The San Joaquin Train is a glorious conveyance. It runs straight through California’s majestic Central Valley, which manages–even in this drought-stricken season–to burst with bounty, rows of corn alternating with vineyards and orchards. The Amtrak service from Sacramento to Los Angeles is comfortable, punctual, and convenient, with reliable wi-fi and fresh food.
There is only one problem: it does not actually go to Los Angeles.
The train stops in Bakersfield, whereupon passengers must disembark and carry their bags over to a waiting bus that Amtrak operates for the final leg of the journey. There is already a line of rail track over the mountains into the Los Angeles area, but it is monopolized by freight trains.
The inconvenience this causes Amtrak customers is considerable. An otherwise relaxed journey suddenly becomes chaotic, bumpy, unsettling and rather irritating.

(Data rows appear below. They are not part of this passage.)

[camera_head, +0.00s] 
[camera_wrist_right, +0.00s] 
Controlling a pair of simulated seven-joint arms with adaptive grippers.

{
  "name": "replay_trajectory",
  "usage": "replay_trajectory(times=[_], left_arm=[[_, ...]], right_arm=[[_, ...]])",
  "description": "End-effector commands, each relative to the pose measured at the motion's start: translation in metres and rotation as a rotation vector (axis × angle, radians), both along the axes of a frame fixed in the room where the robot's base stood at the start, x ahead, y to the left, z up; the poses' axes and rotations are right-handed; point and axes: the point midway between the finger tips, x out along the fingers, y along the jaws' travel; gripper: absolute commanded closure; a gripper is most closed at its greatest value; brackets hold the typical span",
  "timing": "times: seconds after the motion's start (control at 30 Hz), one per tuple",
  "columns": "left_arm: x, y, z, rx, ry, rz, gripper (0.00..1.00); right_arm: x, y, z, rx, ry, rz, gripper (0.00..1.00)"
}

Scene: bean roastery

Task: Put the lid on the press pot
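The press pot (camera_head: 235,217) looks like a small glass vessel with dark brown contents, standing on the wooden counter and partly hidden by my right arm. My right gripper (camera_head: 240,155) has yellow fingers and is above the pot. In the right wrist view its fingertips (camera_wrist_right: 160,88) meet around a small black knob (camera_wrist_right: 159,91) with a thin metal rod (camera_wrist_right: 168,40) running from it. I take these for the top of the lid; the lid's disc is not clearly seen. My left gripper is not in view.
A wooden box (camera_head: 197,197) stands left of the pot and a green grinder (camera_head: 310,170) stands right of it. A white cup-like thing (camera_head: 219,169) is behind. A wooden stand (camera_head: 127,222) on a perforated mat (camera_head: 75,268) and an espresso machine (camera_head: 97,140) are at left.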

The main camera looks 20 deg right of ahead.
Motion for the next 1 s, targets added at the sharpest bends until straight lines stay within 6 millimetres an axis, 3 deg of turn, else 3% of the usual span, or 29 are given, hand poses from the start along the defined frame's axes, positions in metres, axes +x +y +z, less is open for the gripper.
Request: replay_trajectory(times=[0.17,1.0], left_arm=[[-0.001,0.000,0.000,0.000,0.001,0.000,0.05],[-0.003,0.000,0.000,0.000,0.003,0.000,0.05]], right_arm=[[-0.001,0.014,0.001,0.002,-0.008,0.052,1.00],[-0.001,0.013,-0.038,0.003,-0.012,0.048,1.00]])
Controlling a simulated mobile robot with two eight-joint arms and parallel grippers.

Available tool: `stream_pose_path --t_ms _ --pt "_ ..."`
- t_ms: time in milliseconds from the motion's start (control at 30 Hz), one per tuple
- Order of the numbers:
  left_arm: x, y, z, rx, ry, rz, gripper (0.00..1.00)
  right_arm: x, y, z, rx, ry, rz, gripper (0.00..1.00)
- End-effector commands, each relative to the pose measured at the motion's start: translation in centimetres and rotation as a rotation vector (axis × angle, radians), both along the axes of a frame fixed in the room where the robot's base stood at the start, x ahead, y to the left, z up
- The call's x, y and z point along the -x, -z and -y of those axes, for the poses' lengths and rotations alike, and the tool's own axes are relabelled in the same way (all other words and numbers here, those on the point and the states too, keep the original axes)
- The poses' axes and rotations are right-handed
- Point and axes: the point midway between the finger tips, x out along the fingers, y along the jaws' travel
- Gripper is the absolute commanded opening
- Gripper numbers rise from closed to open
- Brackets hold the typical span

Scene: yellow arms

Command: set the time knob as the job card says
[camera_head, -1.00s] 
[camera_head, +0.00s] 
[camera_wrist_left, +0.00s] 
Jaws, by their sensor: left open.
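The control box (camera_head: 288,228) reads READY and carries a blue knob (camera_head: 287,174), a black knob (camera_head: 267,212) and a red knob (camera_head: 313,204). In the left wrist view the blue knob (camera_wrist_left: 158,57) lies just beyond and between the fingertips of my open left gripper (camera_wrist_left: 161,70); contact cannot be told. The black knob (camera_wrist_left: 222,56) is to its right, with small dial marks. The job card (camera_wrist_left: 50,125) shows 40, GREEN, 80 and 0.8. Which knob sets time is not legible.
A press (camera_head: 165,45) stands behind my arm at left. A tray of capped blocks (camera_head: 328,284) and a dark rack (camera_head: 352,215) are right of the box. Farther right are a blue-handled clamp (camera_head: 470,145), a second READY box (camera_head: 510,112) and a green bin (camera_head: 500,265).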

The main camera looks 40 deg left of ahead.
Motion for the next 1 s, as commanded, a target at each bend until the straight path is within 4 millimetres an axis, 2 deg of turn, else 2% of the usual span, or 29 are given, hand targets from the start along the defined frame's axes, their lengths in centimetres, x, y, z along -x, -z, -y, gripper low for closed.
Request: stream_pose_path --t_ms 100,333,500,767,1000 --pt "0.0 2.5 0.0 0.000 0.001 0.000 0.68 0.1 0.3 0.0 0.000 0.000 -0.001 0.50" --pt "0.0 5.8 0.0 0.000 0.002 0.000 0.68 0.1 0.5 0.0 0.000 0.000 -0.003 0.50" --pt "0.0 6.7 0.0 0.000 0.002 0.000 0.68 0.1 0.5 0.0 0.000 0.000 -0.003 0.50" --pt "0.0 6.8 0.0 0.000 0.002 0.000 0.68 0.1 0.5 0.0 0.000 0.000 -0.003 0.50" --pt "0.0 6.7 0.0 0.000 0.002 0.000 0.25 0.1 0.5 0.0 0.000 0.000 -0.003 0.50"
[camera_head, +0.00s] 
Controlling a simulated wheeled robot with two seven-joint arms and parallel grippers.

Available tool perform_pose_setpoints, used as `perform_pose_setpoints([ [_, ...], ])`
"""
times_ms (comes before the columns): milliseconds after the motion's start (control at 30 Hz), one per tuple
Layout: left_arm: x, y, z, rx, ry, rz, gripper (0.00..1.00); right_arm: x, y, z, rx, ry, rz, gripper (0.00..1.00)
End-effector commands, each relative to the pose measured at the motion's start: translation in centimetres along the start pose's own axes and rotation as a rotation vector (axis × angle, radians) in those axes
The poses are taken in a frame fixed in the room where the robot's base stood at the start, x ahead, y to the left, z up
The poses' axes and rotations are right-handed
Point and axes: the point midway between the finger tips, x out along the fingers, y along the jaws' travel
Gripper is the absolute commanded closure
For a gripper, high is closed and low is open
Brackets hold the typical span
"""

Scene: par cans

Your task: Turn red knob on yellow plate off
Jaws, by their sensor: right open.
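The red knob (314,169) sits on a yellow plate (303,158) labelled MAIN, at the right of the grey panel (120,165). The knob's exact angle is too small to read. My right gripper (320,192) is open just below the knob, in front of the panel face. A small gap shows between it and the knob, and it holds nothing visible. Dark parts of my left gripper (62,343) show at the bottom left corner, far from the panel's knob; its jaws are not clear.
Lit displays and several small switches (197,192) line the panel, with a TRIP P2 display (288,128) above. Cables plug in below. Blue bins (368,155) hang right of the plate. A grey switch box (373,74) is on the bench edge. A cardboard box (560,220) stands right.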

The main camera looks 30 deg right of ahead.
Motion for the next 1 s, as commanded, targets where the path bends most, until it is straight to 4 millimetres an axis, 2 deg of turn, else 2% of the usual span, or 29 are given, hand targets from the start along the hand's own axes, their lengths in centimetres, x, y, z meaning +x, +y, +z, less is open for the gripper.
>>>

Further west, there is another Amtrak line, the Pacific Surfliner. From San Diego to San Luis Obispo, it enjoys spectacular views of the Pacific Ocean–interrupted by a gritty but nonetheless fascinating industrial/suburban trip through L.A., the San Fernando Valley, Simi Valley and Ventura Country.
Yet the Surfliner, too, runs out of track. Passengers traveling north must often disembark and take a bus north to San Jose to continue onward.
The sole exception is the Coast Starlight, which runs daily between Seattle and Los Angeles, and does not require a bus. But it is a sightseeing train, not a commuting one. It only runs once a day in either direction, leaving Sacramento at 6:35 a.m. and only arriving in L.A. at 9:00 p.m.–or departing from L.A. at 10:10 a.m. and reaching Sacramento at 11:59 p.m.
And that is just when the train is on time, which it frequently is not.
It is rather odd to be spending so much money–$68 billion is the current estimate–on high-speed rail when California does not yet have a serious low-speed rail infrastructure.
Upgrading the ordinary rail system, adding more frequent trains, and securing right-of-way for passenger trains over freight trains is surely a cheaper option than developing an entirely new system with unproven demand and complex technical and legal pitfalls.
If California cannot negotiate the challenge of low-speed rail, how will high-speed rail be any different? Would it not make sense, for fiscal and environmental reasons, to upgrade the existing rail system before risking the state’s future solvency on what could amount to little more than a joyride?
One suspects that those who are so enthusiastic about our future public transportation system have spent little time using the one we have.